## [Dataset records]
# # # # #

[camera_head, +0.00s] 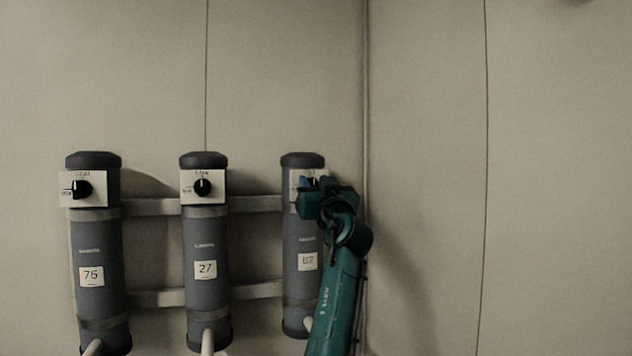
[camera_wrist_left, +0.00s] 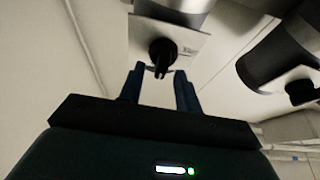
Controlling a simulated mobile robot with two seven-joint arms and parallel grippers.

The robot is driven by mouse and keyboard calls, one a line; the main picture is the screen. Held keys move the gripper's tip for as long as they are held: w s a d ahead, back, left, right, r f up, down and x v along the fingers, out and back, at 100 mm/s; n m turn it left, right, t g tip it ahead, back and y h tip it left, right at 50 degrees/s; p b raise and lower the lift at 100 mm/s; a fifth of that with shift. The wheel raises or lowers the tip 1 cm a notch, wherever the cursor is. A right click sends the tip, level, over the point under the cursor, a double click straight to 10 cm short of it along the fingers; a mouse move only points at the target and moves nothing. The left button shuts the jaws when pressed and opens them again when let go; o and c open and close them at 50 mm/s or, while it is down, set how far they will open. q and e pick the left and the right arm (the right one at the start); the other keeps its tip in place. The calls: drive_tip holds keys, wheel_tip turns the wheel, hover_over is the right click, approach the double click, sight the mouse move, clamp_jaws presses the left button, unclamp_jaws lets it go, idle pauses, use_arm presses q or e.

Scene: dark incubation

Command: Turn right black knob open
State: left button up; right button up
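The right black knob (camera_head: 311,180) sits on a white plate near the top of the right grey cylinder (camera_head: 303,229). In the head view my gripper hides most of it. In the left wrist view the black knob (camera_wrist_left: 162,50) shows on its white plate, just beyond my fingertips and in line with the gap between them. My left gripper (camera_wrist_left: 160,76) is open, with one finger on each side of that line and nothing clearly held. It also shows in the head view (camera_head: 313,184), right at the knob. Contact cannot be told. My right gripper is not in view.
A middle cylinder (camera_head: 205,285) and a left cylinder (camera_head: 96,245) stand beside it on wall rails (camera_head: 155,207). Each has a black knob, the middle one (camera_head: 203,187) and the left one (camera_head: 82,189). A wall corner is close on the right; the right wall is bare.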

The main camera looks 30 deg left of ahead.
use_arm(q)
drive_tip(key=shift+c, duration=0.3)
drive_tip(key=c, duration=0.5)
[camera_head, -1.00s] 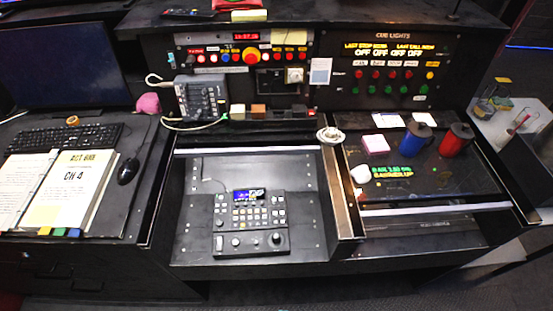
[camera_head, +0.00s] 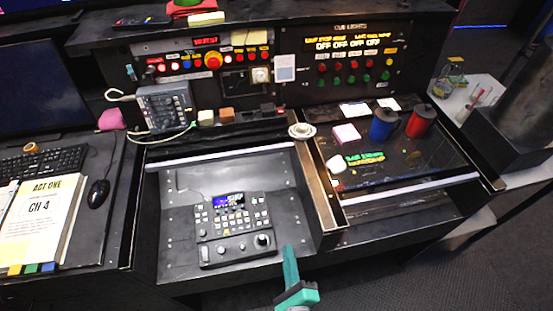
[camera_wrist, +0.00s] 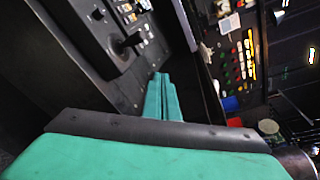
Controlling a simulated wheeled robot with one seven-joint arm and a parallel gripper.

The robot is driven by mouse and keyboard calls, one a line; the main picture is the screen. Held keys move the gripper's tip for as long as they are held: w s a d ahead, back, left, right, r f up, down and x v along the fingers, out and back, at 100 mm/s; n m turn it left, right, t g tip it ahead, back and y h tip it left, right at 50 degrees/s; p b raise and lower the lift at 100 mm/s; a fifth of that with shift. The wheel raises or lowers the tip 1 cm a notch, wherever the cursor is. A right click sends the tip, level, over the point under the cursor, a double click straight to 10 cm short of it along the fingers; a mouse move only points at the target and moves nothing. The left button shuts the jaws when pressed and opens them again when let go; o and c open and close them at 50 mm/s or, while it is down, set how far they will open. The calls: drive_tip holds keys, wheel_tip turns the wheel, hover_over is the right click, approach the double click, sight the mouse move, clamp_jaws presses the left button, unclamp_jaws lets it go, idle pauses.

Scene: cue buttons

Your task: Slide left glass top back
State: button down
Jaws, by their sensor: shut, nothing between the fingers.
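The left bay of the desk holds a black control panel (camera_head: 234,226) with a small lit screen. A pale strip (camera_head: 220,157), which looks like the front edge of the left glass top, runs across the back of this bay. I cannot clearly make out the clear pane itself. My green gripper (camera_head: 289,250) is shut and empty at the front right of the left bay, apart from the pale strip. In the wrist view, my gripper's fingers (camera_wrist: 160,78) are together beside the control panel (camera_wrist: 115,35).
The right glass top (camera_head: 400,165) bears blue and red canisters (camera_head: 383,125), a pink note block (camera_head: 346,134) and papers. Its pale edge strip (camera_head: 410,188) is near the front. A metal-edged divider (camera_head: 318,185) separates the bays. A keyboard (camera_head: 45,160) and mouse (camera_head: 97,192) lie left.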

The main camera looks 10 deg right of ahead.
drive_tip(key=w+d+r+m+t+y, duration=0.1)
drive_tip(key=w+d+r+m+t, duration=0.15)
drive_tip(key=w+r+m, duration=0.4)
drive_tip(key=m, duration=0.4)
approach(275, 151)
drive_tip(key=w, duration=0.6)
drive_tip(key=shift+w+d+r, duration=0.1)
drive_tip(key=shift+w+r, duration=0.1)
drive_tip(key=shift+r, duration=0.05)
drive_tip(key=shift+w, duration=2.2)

# # # # #

## [The problem]
Write every record out again exactly; no pictures belong in the copy.

## [Exercise output]
[camera_head, +0.00s] 
[camera_wrist_left, +0.00s] 
Controlling a simulated mobile robot with two seven-joint arms and parallel grippers.

The robot is driven by mouse and keyboard calls, one a line; the main picture is the screen. Held keys move the gripper's tip for as long as they are held: w s a d ahead, back, left, right, r f up, down and x v along the fingers, out and back, at 100 mm/s; n m turn it left, right, t g tip it ahead, back and y h tip it left, right at 50 degrees/s; p b raise and lower the lift at 100 mm/s; a fifth of that with shift. The wheel raises or lowers the tip 1 cm a notch, wherever the cursor is. A right click sends the tip, level, over the point under the cursor, a double click straight to 10 cm short of it along the fingers; a mouse move only points at the target and moves nothing. The left button shuts the jaws when pressed and opens them again when let go; o and c open and close them at 50 mm/s or, while it is down, set how far they will open. q and e pick the left and the right arm (the right one at the start); the other keeps its tip in place. The calls: drive_tip holds keys, wheel_tip turns the wheel, hover_over is the right click, approach the double click, sight the mouse move, clamp_jaws presses the left button, unclamp_jaws lets it go, idle pauses, use_arm presses q or e.

Scene: dark incubation

Command: Turn right black knob open
State: left button up; right button up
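The right black knob (camera_head: 311,180) sits on a white plate near the top of the right grey cylinder (camera_head: 303,229). In the head view my gripper hides most of it. In the left wrist view the black knob (camera_wrist_left: 162,50) shows on its white plate, just beyond my fingertips and in line with the gap between them. My left gripper (camera_wrist_left: 160,76) is open, with one finger on each side of that line and nothing clearly held. It also shows in the head view (camera_head: 313,184), right at the knob. Contact cannot be told. My right gripper is not in view.
A middle cylinder (camera_head: 205,285) and a left cylinder (camera_head: 96,245) stand beside it on wall rails (camera_head: 155,207). Each has a black knob, the middle one (camera_head: 203,187) and the left one (camera_head: 82,189). A wall corner is close on the right; the right wall is bare.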

The main camera looks 30 deg left of ahead.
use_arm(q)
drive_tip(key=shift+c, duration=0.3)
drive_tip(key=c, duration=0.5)
[camera_head, -1.00s] 
[camera_head, +0.00s] 
[camera_wrist, +0.00s] 
Controlling a simulated wheeled robot with one seven-joint arm and a parallel gripper.

The robot is driven by mouse and keyboard calls, one a line; the main picture is the screen. Held keys move the gripper's tip for as long as they are held: w s a d ahead, back, left, right, r f up, down and x v along the fingers, out and back, at 100 mm/s; n m turn it left, right, t g tip it ahead, back and y h tip it left, right at 50 degrees/s; p b raise and lower the lift at 100 mm/s; a fifth of that with shift. The wheel raises or lowers the tip 1 cm a notch, wherever the cursor is. A right click sends the tip, level, over the point under the cursor, a double click straight to 10 cm short of it along the fingers; a mouse move only points at the target and moves nothing. The left button shuts the jaws when pressed and opens them again when let go; o and c open and close them at 50 mm/s or, while it is down, set how far they will open. The calls: drive_tip holds keys, wheel_tip turns the wheel, hover_over is the right click, approach the double click, sight the mouse move, clamp_jaws presses the left button, unclamp_jaws lets it go, idle pauses.

Scene: cue buttons

Your task: Slide left glass top back
State: button down
Jaws, by their sensor: shut, nothing between the fingers.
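The left bay of the desk holds a black control panel (camera_head: 234,226) with a small lit screen. A pale strip (camera_head: 220,157), which looks like the front edge of the left glass top, runs across the back of this bay. I cannot clearly make out the clear pane itself. My green gripper (camera_head: 289,250) is shut and empty at the front right of the left bay, apart from the pale strip. In the wrist view, my gripper's fingers (camera_wrist: 160,78) are together beside the control panel (camera_wrist: 115,35).
The right glass top (camera_head: 400,165) bears blue and red canisters (camera_head: 383,125), a pink note block (camera_head: 346,134) and papers. Its pale edge strip (camera_head: 410,188) is near the front. A metal-edged divider (camera_head: 318,185) separates the bays. A keyboard (camera_head: 45,160) and mouse (camera_head: 97,192) lie left.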

The main camera looks 10 deg right of ahead.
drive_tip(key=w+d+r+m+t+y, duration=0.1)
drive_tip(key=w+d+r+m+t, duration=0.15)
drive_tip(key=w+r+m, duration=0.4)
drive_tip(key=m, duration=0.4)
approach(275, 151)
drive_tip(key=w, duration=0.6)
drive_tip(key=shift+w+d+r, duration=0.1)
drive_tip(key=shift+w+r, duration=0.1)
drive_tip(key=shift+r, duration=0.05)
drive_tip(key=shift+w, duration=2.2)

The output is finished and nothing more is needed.